Problem requirements ▸ Your task is to repeat the entries exactly. Leave the pictures out.

(Data from robot episodes)
____

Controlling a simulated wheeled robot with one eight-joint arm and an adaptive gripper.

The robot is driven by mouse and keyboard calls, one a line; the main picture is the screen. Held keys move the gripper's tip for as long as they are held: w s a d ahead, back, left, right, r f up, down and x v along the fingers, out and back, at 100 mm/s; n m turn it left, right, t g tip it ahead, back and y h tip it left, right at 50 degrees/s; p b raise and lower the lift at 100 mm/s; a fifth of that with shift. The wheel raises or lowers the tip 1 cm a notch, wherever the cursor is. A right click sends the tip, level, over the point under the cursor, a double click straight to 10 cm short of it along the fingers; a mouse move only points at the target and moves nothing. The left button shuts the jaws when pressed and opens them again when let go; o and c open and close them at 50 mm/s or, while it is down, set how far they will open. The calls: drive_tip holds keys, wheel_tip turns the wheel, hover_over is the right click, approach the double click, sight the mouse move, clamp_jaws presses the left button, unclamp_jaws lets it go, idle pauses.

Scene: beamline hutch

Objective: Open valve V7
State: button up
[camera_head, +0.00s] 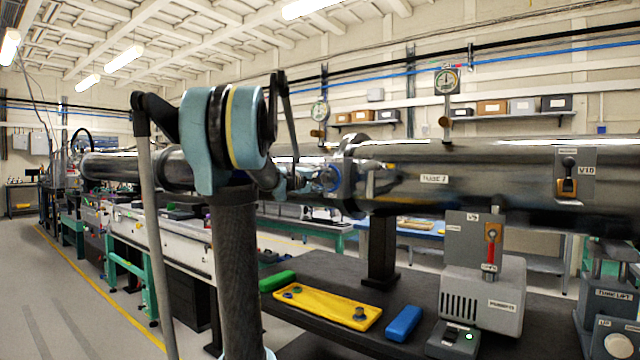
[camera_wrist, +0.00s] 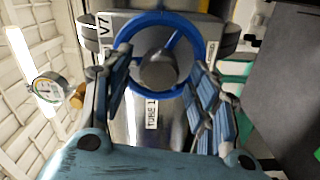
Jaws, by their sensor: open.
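Valve V7 has a blue handwheel (camera_wrist: 190,30) with spokes and a grey hub (camera_wrist: 158,70), seen almost face-on in the wrist view. A "V7" label (camera_wrist: 103,50) is on the grey body beside it. My gripper (camera_wrist: 163,85) is open, one finger on each side of the wheel's lower part. I cannot tell whether the fingers touch the rim. In the head view the blue wheel (camera_head: 331,178) is small, on the end of the large tube, and my gripper (camera_head: 308,182) is close to it, partly hidden by my arm.
A gauge (camera_wrist: 47,87) stands at left.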

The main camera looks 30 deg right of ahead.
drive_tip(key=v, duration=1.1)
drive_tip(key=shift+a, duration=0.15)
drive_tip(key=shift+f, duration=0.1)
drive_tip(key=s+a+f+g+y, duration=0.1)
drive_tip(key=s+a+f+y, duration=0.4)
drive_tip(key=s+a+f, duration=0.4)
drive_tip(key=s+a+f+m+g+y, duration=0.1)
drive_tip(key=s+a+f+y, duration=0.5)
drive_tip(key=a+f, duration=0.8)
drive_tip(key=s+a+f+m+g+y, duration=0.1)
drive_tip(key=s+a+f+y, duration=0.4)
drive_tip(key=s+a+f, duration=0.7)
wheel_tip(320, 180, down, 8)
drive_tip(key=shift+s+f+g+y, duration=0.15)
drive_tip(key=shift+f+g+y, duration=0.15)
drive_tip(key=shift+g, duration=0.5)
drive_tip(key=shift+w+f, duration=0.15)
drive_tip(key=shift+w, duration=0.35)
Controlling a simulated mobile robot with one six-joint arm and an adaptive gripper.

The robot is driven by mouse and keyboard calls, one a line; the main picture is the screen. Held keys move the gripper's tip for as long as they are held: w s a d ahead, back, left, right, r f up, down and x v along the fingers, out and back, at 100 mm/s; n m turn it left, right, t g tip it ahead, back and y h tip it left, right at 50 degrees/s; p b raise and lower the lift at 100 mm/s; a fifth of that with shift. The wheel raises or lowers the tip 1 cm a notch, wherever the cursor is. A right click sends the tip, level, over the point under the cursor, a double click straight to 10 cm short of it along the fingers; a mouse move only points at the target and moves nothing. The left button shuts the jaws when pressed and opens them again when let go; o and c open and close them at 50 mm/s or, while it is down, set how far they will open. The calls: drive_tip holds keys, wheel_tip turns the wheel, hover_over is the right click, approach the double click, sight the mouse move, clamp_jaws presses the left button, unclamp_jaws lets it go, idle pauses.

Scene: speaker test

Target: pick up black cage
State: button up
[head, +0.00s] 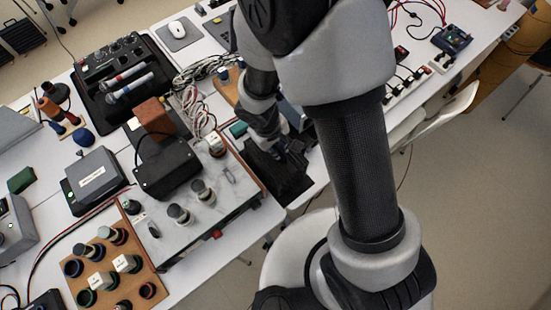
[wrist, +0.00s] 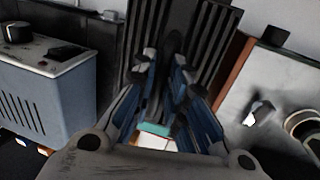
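The black cage (head: 280,180) is a dark box-like thing beside the right end of the marble-topped unit. In the wrist view its ribbed, slatted black side (wrist: 212,35) fills the top middle. My gripper (head: 285,148) is over the far part of the cage in the head view. In the wrist view my gripper (wrist: 165,65) has its two blue-grey fingers apart, pointing at the slats. A dark upright part shows between the fingertips, but I cannot tell whether they touch it. The cage is partly hidden by my gripper.
The marble-topped unit (head: 222,203) with knobs stands close on the left, carrying a black box (head: 167,167). A blue-grey box (wrist: 48,90) with a knob is at the left in the wrist view. Cables (head: 195,90) lie beyond. The table edge is close on the right.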

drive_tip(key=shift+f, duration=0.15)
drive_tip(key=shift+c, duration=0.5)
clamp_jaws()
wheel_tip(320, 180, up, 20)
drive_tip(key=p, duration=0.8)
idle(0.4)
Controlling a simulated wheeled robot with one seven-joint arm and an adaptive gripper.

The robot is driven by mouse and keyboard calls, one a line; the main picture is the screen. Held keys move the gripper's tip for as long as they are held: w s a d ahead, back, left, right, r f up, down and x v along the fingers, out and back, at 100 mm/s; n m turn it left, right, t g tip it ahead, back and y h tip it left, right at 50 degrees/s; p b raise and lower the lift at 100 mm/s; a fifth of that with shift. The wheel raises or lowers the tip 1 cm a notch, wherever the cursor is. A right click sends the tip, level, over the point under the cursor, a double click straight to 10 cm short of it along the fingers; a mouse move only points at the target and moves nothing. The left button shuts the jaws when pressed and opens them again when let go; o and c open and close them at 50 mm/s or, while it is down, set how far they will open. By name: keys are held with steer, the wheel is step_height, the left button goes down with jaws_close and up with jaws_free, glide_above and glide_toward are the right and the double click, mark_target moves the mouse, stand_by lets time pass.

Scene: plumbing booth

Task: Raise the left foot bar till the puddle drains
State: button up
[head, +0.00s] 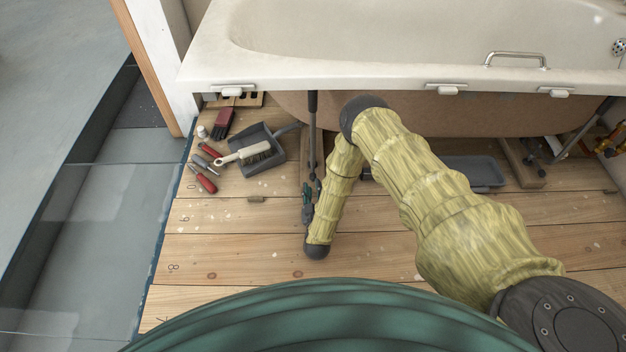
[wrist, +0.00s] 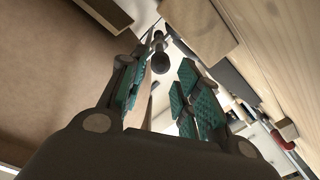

____

Exercise answer ▸
Controlling a simulated wheeled robot with one eight-joint arm and an adaptive gripper.

The robot is driven by mouse and keyboard calls, one a line; the main picture is the screen. Held keys move the gripper's tip for as long as they are held: w s a d ahead, back, left, right, r f up, down and x v along the fingers, out and back, at 100 mm/s; n m turn it left, right, t g tip it ahead, back and y h tip it left, right at 50 degrees/s; p b raise and lower the lift at 100 mm/s; a fifth of that with shift. The wheel raises or lowers the tip 1 cm a notch, wherever the cursor is. A right click sends the tip, level, over the point under the cursor, a double click straight to 10 cm short of it along the fingers; a mouse move only points at the target and moves nothing. The left button shuts the jaws when pressed and opens them again when let go; o and c open and close them at 50 mm/s or, while it is down, set how far they will open. The calls: drive_tip holds keys, wheel_tip turns the wheel, hover_over is the right click, approach the double click, sight the mouse move, clamp_jaws presses the left button, unclamp_jaws lets it go, idle pauses.

Scene: beamline hutch

Objective: Open valve V7
State: button up
[camera_head, +0.00s] 
[camera_wrist, +0.00s] 
Jaws, by their sensor: open.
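Valve V7 has a blue handwheel (camera_wrist: 190,30) with spokes and a grey hub (camera_wrist: 158,70), seen almost face-on in the wrist view. A "V7" label (camera_wrist: 103,50) is on the grey body beside it. My gripper (camera_wrist: 163,85) is open, one finger on each side of the wheel's lower part. I cannot tell whether the fingers touch the rim. In the head view the blue wheel (camera_head: 331,178) is small, on the end of the large tube, and my gripper (camera_head: 308,182) is close to it, partly hidden by my arm.
A gauge (camera_wrist: 47,87) stands at left.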

The main camera looks 30 deg right of ahead.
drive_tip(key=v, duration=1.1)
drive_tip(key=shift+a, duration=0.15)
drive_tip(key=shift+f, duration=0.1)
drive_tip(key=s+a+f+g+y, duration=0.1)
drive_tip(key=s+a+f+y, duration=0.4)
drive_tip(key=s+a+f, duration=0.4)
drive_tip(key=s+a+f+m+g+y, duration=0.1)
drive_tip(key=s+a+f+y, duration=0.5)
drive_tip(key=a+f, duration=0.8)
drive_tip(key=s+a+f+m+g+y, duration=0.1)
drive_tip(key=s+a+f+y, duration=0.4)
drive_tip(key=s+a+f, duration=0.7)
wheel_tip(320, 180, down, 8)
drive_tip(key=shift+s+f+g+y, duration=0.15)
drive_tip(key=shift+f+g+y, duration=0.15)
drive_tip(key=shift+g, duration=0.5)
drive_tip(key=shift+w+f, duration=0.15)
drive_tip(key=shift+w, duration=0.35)
Controlling a simulated mobile robot with one six-joint arm and an adaptive gripper.

The robot is driven by mouse and keyboard calls, one a line; the main picture is the screen. Held keys move the gripper's tip for as long as they are held: w s a d ahead, back, left, right, r f up, down and x v along the fingers, out and back, at 100 mm/s; n m turn it left, right, t g tip it ahead, back and y h tip it left, right at 50 degrees/s; p b raise and lower the lift at 100 mm/s; a fifth of that with shift. The wheel raises or lowers the tip 1 cm a notch, wherever the cursor is. A right click sends the tip, level, over the point under the cursor, a double click straight to 10 cm short of it along the fingers; a mouse move only points at the target and moves nothing. The left button shuts the jaws when pressed and opens them again when let go; o and c open and close them at 50 mm/s or, while it is down, set how far they will open. The calls: drive_tip holds keys, wheel_tip turns the wheel, hover_over is the right click, approach the double click, sight the mouse move, clamp_jaws presses the left button, unclamp_jaws lets it go, idle pauses.

Scene: speaker test

Target: pick up black cage
State: button up
[head, +0.00s] 
[wrist, +0.00s] 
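The black cage (head: 280,180) is a dark box-like thing beside the right end of the marble-topped unit. In the wrist view its ribbed, slatted black side (wrist: 212,35) fills the top middle. My gripper (head: 285,148) is over the far part of the cage in the head view. In the wrist view my gripper (wrist: 165,65) has its two blue-grey fingers apart, pointing at the slats. A dark upright part shows between the fingertips, but I cannot tell whether they touch it. The cage is partly hidden by my gripper.
The marble-topped unit (head: 222,203) with knobs stands close on the left, carrying a black box (head: 167,167). A blue-grey box (wrist: 48,90) with a knob is at the left in the wrist view. Cables (head: 195,90) lie beyond. The table edge is close on the right.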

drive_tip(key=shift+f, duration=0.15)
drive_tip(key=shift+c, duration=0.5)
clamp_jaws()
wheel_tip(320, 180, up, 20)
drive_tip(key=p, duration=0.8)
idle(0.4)
Controlling a simulated wheeled robot with one seven-joint arm and an adaptive gripper.

The robot is driven by mouse and keyboard calls, one a line; the main picture is the screen. Held keys move the gripper's tip for as long as they are held: w s a d ahead, back, left, right, r f up, down and x v along the fingers, out and back, at 100 mm/s; n m turn it left, right, t g tip it ahead, back and y h tip it left, right at 50 degrees/s; p b raise and lower the lift at 100 mm/s; a fifth of that with shift. The wheel raises or lowers the tip 1 cm a notch, wherever the cursor is. A right click sends the tip, level, over the point under the cursor, a double click straight to 10 cm short of it along the fingers; a mouse move only points at the target and moves nothing. The left button shuts the jaws when pressed and opens them again when let go; o and c open and close them at 50 mm/s or, while it is down, set how far they will open. By name: keys are held with steer, the wheel is step_height, the left button goes down with jaws_close and up with jaws_free, glide_above and glide_toward are the right and the double click, mark_target moves the mouse, stand_by lets time pass.

Scene: plumbing booth

Task: Raise the left foot bar till the puddle drains
State: button up
[head, +0.00s] 
[wrist, +0.00s] 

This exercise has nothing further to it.